No lejos de ambos naturalistas, al sur de la tumba de Newton, otra pequeña piedra oscura del suelo con letras inscritas dice: WILLIAM THOMSON LORD KELVIN 1824-1907. Una doble vidriera, algo posterior a la tumba, rinde homenaje al Barón Kelvin of Largs, “ingeniero y filósofo natural”, a la par que muestra tanto su escudo de armas como el de la Universidad de Glasgow. 

Como se puede deducir de las fechas de nacimiento y fallecimiento de los tres ilustres científicos, Kelvin, Lyell y Darwin compartieron gran parte de sus respectivas existencias a lo largo del siglo XIX, por lo que podemos preguntarnos si hubo relación profesional entre ellos. La respuesta es que sí y que no a la vez, pues, aunque no desarrollaron ni trabajaron juntos, sí los relacionó un asunto, aunque lo fue de una forma poco amistosa. Fue a cuento de la edad de la Tierra.

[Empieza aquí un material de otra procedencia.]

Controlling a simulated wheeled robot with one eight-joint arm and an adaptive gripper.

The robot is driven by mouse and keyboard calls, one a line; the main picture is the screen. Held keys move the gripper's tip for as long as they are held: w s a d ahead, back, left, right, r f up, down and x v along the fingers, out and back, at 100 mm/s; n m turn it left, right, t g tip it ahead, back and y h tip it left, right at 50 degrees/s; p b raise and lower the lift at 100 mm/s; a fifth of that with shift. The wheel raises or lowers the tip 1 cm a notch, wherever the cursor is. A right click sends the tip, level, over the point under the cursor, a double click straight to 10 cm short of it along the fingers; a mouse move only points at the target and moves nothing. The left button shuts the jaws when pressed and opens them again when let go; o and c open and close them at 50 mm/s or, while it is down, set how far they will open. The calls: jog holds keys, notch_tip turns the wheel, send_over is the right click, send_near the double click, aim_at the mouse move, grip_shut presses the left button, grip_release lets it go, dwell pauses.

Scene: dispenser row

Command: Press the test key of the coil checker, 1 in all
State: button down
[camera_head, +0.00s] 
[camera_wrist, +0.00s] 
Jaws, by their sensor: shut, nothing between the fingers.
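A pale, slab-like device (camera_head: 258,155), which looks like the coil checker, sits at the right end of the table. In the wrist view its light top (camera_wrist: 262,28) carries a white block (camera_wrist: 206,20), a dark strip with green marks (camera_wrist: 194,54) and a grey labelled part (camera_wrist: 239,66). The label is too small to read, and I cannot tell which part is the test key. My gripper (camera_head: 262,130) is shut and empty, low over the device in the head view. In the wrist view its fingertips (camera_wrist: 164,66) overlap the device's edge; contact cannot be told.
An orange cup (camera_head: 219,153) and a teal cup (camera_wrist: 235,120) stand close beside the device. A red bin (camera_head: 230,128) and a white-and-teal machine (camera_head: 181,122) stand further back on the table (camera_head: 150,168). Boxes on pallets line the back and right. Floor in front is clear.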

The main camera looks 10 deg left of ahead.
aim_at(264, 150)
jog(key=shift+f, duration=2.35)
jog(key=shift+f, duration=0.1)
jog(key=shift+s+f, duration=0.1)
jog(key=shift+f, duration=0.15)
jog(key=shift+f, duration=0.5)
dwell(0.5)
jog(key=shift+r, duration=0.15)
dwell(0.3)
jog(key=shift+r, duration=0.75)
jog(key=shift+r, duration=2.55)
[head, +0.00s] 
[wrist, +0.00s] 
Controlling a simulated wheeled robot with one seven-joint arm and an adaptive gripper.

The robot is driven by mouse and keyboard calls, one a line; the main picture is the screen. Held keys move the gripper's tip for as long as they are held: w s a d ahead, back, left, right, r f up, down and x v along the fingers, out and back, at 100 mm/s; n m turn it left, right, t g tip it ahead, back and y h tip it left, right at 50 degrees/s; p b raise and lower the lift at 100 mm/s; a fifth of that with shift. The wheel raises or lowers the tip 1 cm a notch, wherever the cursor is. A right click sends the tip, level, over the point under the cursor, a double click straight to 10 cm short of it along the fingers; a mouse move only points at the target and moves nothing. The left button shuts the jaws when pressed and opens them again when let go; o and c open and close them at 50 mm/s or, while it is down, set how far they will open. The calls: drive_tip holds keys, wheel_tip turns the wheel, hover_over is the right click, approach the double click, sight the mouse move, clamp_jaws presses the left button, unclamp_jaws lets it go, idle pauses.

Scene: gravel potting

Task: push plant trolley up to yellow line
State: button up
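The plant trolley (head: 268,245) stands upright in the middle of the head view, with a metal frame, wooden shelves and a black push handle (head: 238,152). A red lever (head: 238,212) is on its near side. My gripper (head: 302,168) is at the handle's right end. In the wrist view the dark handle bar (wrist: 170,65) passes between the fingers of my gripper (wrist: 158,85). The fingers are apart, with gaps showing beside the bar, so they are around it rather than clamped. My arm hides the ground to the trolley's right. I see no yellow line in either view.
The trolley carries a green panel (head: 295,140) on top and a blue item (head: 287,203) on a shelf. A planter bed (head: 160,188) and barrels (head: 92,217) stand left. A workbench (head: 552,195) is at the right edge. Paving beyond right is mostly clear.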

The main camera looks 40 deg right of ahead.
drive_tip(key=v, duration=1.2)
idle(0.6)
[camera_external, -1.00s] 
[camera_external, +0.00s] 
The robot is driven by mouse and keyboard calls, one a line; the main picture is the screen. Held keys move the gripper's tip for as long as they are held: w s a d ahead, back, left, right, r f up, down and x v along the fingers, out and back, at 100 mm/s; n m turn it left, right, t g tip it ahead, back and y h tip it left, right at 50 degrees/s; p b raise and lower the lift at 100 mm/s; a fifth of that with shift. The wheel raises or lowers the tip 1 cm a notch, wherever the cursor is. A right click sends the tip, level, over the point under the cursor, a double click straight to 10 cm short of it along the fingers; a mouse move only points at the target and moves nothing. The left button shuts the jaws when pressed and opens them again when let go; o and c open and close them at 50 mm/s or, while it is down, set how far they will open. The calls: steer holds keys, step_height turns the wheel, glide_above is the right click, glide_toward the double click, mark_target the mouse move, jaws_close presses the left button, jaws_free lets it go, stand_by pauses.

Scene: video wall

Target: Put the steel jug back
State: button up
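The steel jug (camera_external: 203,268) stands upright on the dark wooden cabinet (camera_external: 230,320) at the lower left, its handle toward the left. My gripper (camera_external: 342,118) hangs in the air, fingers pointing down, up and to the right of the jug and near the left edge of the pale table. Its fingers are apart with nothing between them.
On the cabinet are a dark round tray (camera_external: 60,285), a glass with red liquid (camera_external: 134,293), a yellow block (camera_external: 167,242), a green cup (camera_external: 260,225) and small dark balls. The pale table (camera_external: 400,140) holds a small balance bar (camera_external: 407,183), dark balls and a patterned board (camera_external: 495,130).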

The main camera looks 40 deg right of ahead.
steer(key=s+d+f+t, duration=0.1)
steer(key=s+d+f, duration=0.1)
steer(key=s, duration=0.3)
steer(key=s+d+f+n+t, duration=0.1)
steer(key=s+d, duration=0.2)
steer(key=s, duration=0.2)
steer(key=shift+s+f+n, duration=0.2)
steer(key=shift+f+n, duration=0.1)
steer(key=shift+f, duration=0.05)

William Thomson, desde 1892 Lord Kelvin en conmemoración del río que discurre junto a la Universidad de Glasgow donde ejerció, fue físico y matemático, a la vez que un fervoroso creyente al que desagradaban profundamente las teorías de Lyell y las de su otro vecino de Westminster, Charles Darwin. Thompson era adicto al creacionismo, pero su formación científica lo empujaba a abordar la cuestión de la edad de la Tierra con un enfoque más propio de la ciencia que el que empleó James Ussher, obispo de Armagh (Irlanda), quien, en 1650, sumando edades y trazando genealogías entre los personajes de la Biblia, concluyó que la Tierra había sido creada a las 18 horas del sábado 22 de octubre del año 4004 a. C. Hoy, el dato se nos antoja extravagante, pero en realidad era el resultado de un minucioso y prolijo trabajo. De haber resultado correcto o simplemente aproximado supondría que la Tierra tendría apenas unos 6000 años, un tiempo totalmente insuficiente tanto para la teoría de la evolución de Darwin como para el dinamismo geológico que proponía Lyell para explicar la formación de los relieves. Kelvin discrepaba tanto del método utilizado por Ussher como de su ridícula cifra para la antigüedad de la Tierra, pero andaba buscando pelea desde que Lyell había publicado sus Principios de Geología.

En el Origen de las especies, Darwin decía que “el que sea capaz de leer la gran obra de sir Charles Lyell sobre los Principios de Geología (…) y, con todo, no admita la enorme duración de los periodos pasados de tiempo, puede cerrar inmediatamente el presente libro.” Aunque no hay constancia de que Kelvin arrojara de su lado el libro de Darwin al leer esas líneas, sí se propuso desacreditar cualquier pretensión de que la Tierra dispusiera del tiempo suficiente para que actuaran los procesos geológicos sugeridos por Lyell. Mucho menos, los de la evolución biológica de Darwin.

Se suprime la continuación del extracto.